At the Wall Street Journal, columnist Bret Stephens offers A Conservative Case for Gay Marriage (behind the subscription firewall, alas, as it should be widely read). Stephens writes:
As conservatives debate the subject of gay marriage, maybe they should pause to consider their view about the other kind of gay marriage. You know the one: He works mind-boggling hours and only comes home once his wife is sure to be asleep. He beams at the sight of an old college buddy. Two years into the marriage, she starts murmuring to her closest friend that he just isn’t very interested in her, that way. Five years later he starts acting out in odd ways when he drinks. And he drinks a lot. …

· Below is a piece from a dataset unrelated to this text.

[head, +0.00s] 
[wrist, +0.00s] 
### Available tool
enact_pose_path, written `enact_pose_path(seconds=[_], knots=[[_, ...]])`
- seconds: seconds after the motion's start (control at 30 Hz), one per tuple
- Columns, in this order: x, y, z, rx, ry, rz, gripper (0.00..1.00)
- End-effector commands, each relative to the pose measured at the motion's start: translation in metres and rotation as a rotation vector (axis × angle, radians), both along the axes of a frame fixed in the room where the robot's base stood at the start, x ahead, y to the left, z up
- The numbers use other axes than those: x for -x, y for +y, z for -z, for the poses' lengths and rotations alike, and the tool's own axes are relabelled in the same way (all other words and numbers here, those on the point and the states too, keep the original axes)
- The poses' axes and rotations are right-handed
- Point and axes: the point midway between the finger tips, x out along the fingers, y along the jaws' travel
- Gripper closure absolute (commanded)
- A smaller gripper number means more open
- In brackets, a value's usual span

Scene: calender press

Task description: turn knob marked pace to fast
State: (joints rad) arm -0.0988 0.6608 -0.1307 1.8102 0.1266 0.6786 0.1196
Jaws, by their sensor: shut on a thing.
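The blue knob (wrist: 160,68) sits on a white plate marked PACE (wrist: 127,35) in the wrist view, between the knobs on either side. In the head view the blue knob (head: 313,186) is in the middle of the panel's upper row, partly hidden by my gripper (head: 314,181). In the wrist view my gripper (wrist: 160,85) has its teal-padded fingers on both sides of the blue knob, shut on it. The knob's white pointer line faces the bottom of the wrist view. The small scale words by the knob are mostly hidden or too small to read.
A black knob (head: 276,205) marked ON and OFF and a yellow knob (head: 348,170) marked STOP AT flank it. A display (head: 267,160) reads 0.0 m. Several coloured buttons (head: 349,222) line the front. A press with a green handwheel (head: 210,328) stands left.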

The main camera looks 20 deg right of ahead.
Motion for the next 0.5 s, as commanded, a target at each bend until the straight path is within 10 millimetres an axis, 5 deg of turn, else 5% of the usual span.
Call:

I have a crazy theory; see if you agree. It’s that gay people generally want to lead lives of conventional respectability. So much so, in fact, that many are prepared to suppress their sexual nature to lead such lives. The desire for respectability is commendable; the deception it involves is not. To avoid deception, you can try to change the person’s nature. Good luck with that. Or you can modify a social institution so that gay people can have what the rest of us take for granted: The chance to find love and respectability in the same person. …
[A photo of a gay couple at their wedding shows] a picture of happiness, respectability and pride. Does that look like the end of Western Civilization? Or does it look like the fulfillment of America’s basic promise, the pursuit of happiness, honest, unembarrassed, at nobody else’s expense? Don’t you prefer it to a picture of the other kind of gay marriage—you know, the one of the groom with the faraway gaze, the bride with that look of anxious foreboding?
More. Stephen Sondheim’s lyrics to Richard Rodger’s music, “We’re Gonna Be All Right.” Near the end, the battling pair shift from reflecting about themselves to remarking on troubled couples they know: “Sometimes she drinks in bed. Sometimes he’s homosexual. But why be vicious? They keep it out of sight. Good show, they’re gonna be all right.” Or not.
Furthermore. Similarly, from the Washington Post, My father’s gay marriage:
Gays have always been able to marry. But I fail to see how society is strengthened when they are forced by convention to marry someone whose body is unattractive to them, whose voice isn’t what they want to hear in the morning or whose touch may be as grating as sand in the bed.
But because there are many truths, there’s this rejoinder as well.
OK, still more. I didn’t really intend to “invisibilize” bisexuals and I do believe, to a large extent, in the Kinsey scale. So yes, bisexual men are going to be able to have marriages with women that can’t be characterized as “quiet desperation” even if they sometimes seek sexual relationships with other men. But for gay men (Kinsey 5+) married to women, it’s a different story.